Let's start by talking about GIMP, a very complete raster graphics and photo editing application that allows you to manipulate your images professionally and prepare them for your VJ footage. Through a wide range of plugins and scripts you can correct color, apply filters, create animations, extract frames from video, save different codecs, save for web and much more. Is it intuitive? Yes. Is it all-in-one? No, it is not, so you will need to search and install some plugins in order to do things like exporting .exr files or opening video files; nevertheless there is clear and good documentation available. It runs on GNU/Linux, OS X and Microsoft Windows. Last but not least, there is an extension in Blender that allows interoperability with GIMP .xcf or .xjt files.
How can you handle vector graphics instead of raster graphics? Inkscape is the answer. If you have ever used Illustrator, tools and interface will be very familiar to you. It includes precision, path and text tools, 3D extensions, filters, great pattern generators and more. Save as .svg or .eps and get ready to use your DJ logo vector path in any 3D or motion graphics software. It is available for Linux, Windows and Mac OS X (requires XQuartz). Either you just want to manipulate paths or create something more complex, Inkscape is a robust and professional software option at no cost.
Do you really need to buy that expensive 3D application? Blender includes potent 3D modelling and texturing tools, an efficient photorealistic render engine, a node-based editor for materials, dynamics, awesome animation workflows to create your VJ loops, a compositor and a video editor. It is not totally intuitive like other popular software, but it is worth learning and there is a lot of documentation out there. If you do not find the way to do something in Blender, do not worry, somewhere in the world one skillful developer has created a plugin and it is available for everyone.
Now that you have your image sequences, you need to put all together and add some effects.
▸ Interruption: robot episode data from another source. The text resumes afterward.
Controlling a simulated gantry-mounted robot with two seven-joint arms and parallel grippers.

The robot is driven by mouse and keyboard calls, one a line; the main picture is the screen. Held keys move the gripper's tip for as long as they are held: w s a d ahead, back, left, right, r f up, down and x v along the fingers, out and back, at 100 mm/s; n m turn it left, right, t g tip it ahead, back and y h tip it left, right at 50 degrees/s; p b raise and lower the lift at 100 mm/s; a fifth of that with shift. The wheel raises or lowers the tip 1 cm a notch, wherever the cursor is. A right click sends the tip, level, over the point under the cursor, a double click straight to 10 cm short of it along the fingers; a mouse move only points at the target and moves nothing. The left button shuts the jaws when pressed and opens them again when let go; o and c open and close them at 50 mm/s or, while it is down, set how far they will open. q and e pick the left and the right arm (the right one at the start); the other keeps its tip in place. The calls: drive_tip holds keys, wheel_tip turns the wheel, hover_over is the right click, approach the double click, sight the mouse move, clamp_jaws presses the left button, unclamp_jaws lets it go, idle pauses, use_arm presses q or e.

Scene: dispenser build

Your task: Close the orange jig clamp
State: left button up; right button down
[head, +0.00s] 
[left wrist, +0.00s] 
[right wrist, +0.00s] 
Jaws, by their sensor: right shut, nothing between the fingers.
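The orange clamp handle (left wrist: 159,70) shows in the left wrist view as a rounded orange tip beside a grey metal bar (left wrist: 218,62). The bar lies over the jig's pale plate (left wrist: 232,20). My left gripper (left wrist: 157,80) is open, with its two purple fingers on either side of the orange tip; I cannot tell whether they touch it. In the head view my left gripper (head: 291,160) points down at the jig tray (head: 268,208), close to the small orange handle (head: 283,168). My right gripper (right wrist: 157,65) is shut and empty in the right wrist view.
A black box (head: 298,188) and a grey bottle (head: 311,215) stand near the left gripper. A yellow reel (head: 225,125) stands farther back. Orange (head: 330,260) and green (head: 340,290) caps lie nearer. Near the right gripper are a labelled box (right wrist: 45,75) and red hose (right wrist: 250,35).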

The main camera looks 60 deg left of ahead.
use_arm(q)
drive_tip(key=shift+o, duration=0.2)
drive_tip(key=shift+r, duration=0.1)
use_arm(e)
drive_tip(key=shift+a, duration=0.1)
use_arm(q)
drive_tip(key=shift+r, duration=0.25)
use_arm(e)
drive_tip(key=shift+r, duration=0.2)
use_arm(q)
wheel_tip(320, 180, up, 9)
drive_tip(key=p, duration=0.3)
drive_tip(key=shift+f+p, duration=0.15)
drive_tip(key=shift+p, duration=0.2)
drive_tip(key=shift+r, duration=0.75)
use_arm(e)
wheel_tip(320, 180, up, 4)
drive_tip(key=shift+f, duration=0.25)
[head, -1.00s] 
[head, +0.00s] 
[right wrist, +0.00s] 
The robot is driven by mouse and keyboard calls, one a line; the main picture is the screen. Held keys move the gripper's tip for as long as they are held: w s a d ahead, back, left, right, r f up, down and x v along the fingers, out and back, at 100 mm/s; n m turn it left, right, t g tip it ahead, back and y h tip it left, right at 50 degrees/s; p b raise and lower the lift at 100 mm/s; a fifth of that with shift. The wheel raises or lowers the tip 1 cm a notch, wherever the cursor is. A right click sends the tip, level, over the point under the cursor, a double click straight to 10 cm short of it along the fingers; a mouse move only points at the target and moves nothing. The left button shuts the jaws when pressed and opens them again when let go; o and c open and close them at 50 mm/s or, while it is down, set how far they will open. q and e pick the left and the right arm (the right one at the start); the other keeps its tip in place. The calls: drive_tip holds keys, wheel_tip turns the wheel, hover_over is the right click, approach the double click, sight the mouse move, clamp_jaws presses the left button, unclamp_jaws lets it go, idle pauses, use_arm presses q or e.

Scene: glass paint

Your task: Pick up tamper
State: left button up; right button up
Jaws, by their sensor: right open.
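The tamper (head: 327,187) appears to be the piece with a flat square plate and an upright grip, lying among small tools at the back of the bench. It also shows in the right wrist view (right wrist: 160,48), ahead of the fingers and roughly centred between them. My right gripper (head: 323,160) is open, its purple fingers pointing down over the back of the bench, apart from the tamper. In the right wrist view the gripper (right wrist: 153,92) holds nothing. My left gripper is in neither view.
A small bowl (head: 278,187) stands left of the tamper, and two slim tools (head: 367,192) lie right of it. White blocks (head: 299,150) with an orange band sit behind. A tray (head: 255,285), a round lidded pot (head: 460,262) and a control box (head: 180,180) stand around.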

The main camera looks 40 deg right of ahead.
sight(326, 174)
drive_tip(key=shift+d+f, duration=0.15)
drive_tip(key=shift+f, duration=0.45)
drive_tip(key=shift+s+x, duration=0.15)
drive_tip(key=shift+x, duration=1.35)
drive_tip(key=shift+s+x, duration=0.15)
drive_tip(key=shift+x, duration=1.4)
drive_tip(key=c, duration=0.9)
If you do not have After Effects, there is an open-source compositing software called Natron. It is a cross-platform node-based tool, the UI is very similar to Nuke and you have access to a variety of effects, including motion blur and color correction effects. There are still things to improve on, but it is worth a try.
Ok, but you are a VJ, so you are going to need a video mixing tool. There are several open-source options out there, but to get started you can try GLMixer. This VJing application allows you to import and mix VJ footage such as videos, image files, vector graphics, basic computer generated graphics and use GPU plugins from FreeFrame. It includes an interesting circle UI for handling different files at the same time in a practical way. It works on Linux, OSX and Windows. FreeJ is another free video mixer option, however it is not available for Windows.
Finally, there is ShareX, an incredible and complete screencast software. This kind of tool is essential for any productive workflow, either you want to share screenshots or record VJing tutorials. At no cost you can capture specific regions, create GIFs or HD videos, benefit from constant updates and much more. It is only available for Microsoft Windows; you could consider using Dahu for Linux and Mac.